The Union and Confederate armies first fought near South Mountain on September 14, three days before Antietam. It was a Union victory, and Lee regrouped his troops near Sharpsburg on September 15 and 16. The next day McClellan confronted him. The first attack was at dawn, when Maj. Gen. Joseph Hooker attacked the left flank of Lee’s army. Fighting soon spread to a nearby cornfield, where artillery fire became so intense that it was described as “artillery hell” by Col. Stephen Lee after the battle.
The battle lasted the rest of the day and eventually concentrated on a little stone bridge that crossed Antietam Creek. Twelve feet wide and 125 feet long, the bridge saw fierce fighting for most of the afternoon. Confederate Soldiers successfully prevented General Ambrose E. Burnside’s troops from crossing the bridge for a time. But eventually the bridge–later named “Burnside’s bridge”–fell to Union troops. Finally, by 5:30 p.m., the battle ended. While McClellan’s actions during the battle have been regarded as tactically poor, and a definitive Union victory has been disputed, the battle resulted in Abraham Lincoln issuing the Emancipation Proclamation on September 22, less than a week after the battle.
Seventy-five years later, William Marks Simpson was commissioned to design the coin that commemorated the Battle of Antietam. On the obverse, the battle’s two Generals are pictured facing left, with Robert E. Lee in the foreground and George B. McClellan beside him. They are dressed in full military attire. In front of them are IN GOD WE TRUST and two decorative stars. LIBERTY and three more stars are behind them. UNITED STATES AMERICA is found on top, and HALF DOLLAR is near the bottom. Directly below the busts are the ranks and names of both generals. Simpson’s initials, WMS, are found incused directly behind Lee.
The reverse features Burnside’s bridge, viewed from the side. Antietam Creek is seen with a cluster of trees on its left and a single tree on the right side of the bridge. In the sky above the bridge is E·PLURIBUS·UNUM·, with each word on a separate line. Going almost entirely around the design is ·SEVENTY-FIFTH·ANNIVERSARY·BATTLE·OF·ANTIETAM·, followed by the date at the bottom. Directly above the date in small letters is ·THE BURNSIDE BRIDGE·SEPTEMBER 17 1862·. The fields of both sides appear to have been slightly worked by the artist, perhaps in an attempt to create sky or a more interesting motif, something that we see on other commemoratives of the period as well.
The Act of June 24, 1937 authorized a maximum of 50,000 of these coins.
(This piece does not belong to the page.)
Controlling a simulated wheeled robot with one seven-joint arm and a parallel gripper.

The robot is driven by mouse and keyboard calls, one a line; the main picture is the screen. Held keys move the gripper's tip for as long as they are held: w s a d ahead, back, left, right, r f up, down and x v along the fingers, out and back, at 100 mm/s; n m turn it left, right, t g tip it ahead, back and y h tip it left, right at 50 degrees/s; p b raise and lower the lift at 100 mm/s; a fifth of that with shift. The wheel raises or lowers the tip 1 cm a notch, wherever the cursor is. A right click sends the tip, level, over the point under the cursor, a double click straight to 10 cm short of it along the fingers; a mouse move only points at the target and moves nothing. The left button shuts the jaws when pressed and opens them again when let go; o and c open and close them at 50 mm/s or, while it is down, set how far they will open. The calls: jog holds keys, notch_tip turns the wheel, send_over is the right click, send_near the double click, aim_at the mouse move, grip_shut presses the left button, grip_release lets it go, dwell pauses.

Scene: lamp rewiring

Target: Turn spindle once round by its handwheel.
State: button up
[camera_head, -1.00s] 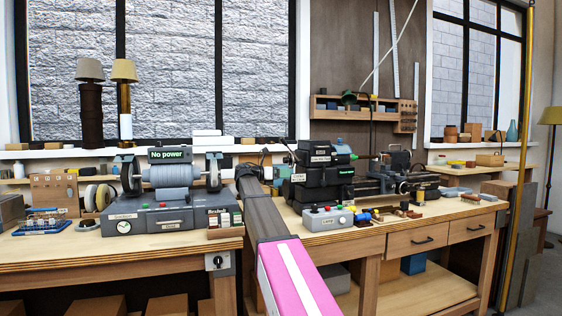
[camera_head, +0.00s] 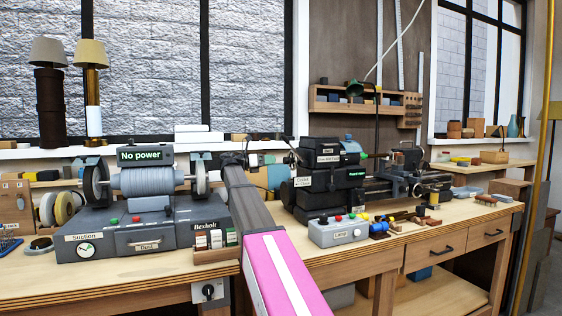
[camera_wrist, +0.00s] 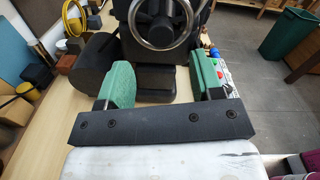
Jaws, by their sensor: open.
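The handwheel (camera_wrist: 192,36) is a bright metal ring with dark spokes at the top of the wrist view, its upper part cut off by the picture edge. It sits on the end of a black machine, whose dark labelled housing (camera_head: 325,197) stands at mid-bench in the head view. The spindle itself is not clearly visible. My gripper (camera_wrist: 160,65) is open and empty, with green-padded fingers apart below the handwheel in the picture. I see no contact with the ring. In the head view my arm hides part of this area.
A control box (camera_head: 338,233) with coloured buttons stands before the machine. A grinder-like machine with a "No power" sign (camera_head: 139,155) stands left of my arm, by a small sample rack (camera_head: 215,254). A green bin (camera_wrist: 287,35) stands on the floor at right in the wrist view.

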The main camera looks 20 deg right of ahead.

Struck at the Philadelphia Mint that August, they were offered for sale by the Washington County Historical Society for $1.65 each. Unlike many other issues of the same period, there was no ordering limit placed on the issue, which was meant to avoid speculation. By the time the coins went on sale, however, interest from the collecting public was waning, and only 18,000 coins were sold. The remaining 32,000 pieces were returned to the Philadelphia Mint and melted.
The low mintage of the Antietam commemorative half dollar makes for a relatively pricey coin compared to some other commemoratives of the era. For the collector, however, there is plenty of supply in the marketplace and an example can generally be found quite easily at any major show or auction. Most of these show good eye-appeal, with a number of spectacular toned pieces existing beside the regular supply of untoned coins. Population reports show thousands of pieces graded in all grades from MS63 to MS66, and hundreds of MS-67s have been graded by both PCGS and NGC. Both grading services have also graded a small number of MS68s and MS68+s, and the NGC population report even shows a few pieces graded as high as MS69.